1. Unpreparedness of the economy
All the respondents cited lack of preparedness of the economy as a major contribution to non-performing loans. The background of the economy prior to the shift into the multiple currency era was characterised by lack of financing which saw most of the Zimbabwean companies operating with inadequate working capital whilst in need of capital expenditure.

The banks that were aggressive in lending appeared to have overlooked this factor and advanced loans without fully advising the clients. Most banks rushed to give borrowers funds without properly analysing clients' requirements and trading activities.

2. Lack of client knowledge
Respondents also indicated that when the economy shifted to the multiple currency systems, companies did not have financial statements.

Documentation that was supplied by the companies was in Zimbabwean dollars and in particular share capital contributed by the companies. The basis of lending was mostly historically based with bias towards listed companies.

There was lack of due diligence and proper knowledge of the client's business. This saw most banks lending to borrowers with no capacity to service and repay back their loans.

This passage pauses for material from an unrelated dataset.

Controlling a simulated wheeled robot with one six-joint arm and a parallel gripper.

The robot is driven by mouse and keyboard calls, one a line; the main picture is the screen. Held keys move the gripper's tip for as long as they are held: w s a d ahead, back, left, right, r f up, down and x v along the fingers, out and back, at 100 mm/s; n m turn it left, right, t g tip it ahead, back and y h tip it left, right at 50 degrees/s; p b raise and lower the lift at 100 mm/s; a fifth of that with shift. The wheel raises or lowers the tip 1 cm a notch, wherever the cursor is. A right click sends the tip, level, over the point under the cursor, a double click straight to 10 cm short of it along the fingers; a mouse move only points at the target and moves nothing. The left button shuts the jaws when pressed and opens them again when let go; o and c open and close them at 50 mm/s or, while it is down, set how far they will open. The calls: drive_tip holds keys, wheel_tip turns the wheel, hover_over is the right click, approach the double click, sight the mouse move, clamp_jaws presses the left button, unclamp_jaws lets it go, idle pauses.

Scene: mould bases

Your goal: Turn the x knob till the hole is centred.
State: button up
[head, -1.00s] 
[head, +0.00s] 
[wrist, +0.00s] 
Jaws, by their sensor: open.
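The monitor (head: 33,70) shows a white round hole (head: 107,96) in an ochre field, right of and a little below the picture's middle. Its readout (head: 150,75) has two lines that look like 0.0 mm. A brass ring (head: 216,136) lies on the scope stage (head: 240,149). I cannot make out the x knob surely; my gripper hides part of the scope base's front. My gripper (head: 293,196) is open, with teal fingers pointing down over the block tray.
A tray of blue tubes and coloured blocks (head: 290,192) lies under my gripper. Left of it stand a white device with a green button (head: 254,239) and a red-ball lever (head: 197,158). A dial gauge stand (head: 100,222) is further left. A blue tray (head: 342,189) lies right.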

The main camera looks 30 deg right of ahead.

3. Ethics and corporate governance Issues
Respondents highlighted that loans at their banks were being granted based on relationships with those that required funds. Most of such borrowers would fail to honor their obligations because they would not have been properly assessed.

4. Multi-borrowing

Most companies and individuals, even executives of companies accessed loans from more than one bank. Individuals were reported to moving pay points from one bank to another in-order to have access to loans clients deliberately borrowed from multiple sources with no intention of repaying loans and thrived on the information asymmetry that prevailed.

5. Weak internal systems
All locally owned banks were caught unaware on the strength of their internal systems. The shift from the Zimbabwean dollar to the multiple currency systems required re-alignment of the usual systems to suit the new environment.

6. High lending rates
Some respondents cited high lending rates as the reason to non-performing loans. The high lending rates contributed to most borrowers failing to service their loans.

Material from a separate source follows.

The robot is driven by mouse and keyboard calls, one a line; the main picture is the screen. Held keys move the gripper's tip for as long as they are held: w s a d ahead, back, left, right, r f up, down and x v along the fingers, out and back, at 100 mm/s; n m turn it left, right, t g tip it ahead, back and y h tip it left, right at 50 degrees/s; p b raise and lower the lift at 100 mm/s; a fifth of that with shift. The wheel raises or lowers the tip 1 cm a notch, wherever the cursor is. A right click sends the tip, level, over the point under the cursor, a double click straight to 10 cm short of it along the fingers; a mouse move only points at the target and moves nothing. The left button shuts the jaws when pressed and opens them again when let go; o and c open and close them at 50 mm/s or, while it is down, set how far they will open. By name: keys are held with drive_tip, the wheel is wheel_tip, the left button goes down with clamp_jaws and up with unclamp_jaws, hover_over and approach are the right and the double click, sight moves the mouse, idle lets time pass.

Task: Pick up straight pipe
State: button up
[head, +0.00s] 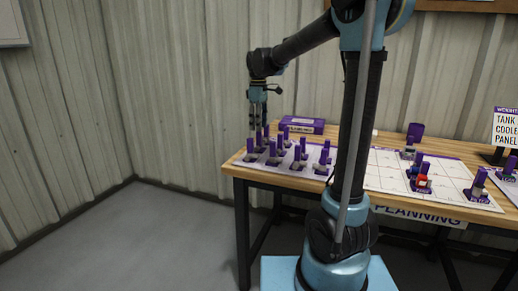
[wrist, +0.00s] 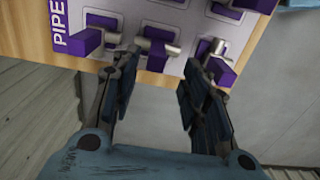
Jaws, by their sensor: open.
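Several grey pipe pieces with purple upright tabs (head: 297,156) stand in rows on a white mat at the table's left end. In the wrist view, a short grey piece (wrist: 113,38) beside a purple block, a grey piece that looks T-shaped (wrist: 158,33) and another grey piece (wrist: 217,46) line the mat's near edge. I cannot tell for sure which one is the straight pipe. My gripper (head: 257,123) is open and empty, pointing down above the mat's left end. In the wrist view, its fingers (wrist: 160,68) are spread below the middle piece, holding nothing.
The wooden table (head: 240,168) has its left edge close to my gripper. A purple box (head: 302,125) lies behind the pieces. A gridded planning mat (head: 390,176) with several small models extends right. A sign (head: 506,127) stands far right. Floor at left is clear.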

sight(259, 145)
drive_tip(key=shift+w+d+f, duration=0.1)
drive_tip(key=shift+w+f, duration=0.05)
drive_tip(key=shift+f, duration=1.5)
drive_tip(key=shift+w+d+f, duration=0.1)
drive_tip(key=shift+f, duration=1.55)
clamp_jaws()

7. Inadequate supervision by the Central Bank
From the survey, all respondents pointed to inadequate supervision by the Reserve Bank of Zimbabwe which led to gross violation of prudential guidelines.

Both studies came up with the following recommendations to policy makers and to the banks themselves on how they can address the situation

• Upgrade ICT to be able to implement models that will mitigate risks
• A credit bureau to facilitate the dissemination of credit information.

• Credit analysts to be trained in credit intelligence

• Commercial banks need to come up with workout strategies clearly defining how different types of loans at different stages are dealt to be dealt with.

• Supervisors should come up with devices that would enforce commercial banks to adhere to prudential guidelines.

• In cases of importers, commercial banks should ensure that documents are in place before making payments through swift. Clients have tendencies to misrepresent and then divert the funds to other uses.

• Conventional banks may adopt the buy and sale mechanism from Islamic banking where the bank purchases goods and services on behalf of the clients and sell the goods and services to them. Conventional banking believes in funding directly which is difficult to look after.

• Impact of environmental factors such as natural disasters and government policy should be considered seriously during the credit assessment process.

• Banks to slow down on issuing loans to companies sectors that are currently not performing well.

• Loans in these sectors should only be granted if the borrower proves that they have the capacity to pay back loans given.

• Management needs to ensure that borrowed funds are being used for the intended purpose through enhanced credit monitoring.

This can be achieved by adopting a relationship management approach which helps management to have a closer look at the business as well as the characters of the senior managers running the organization.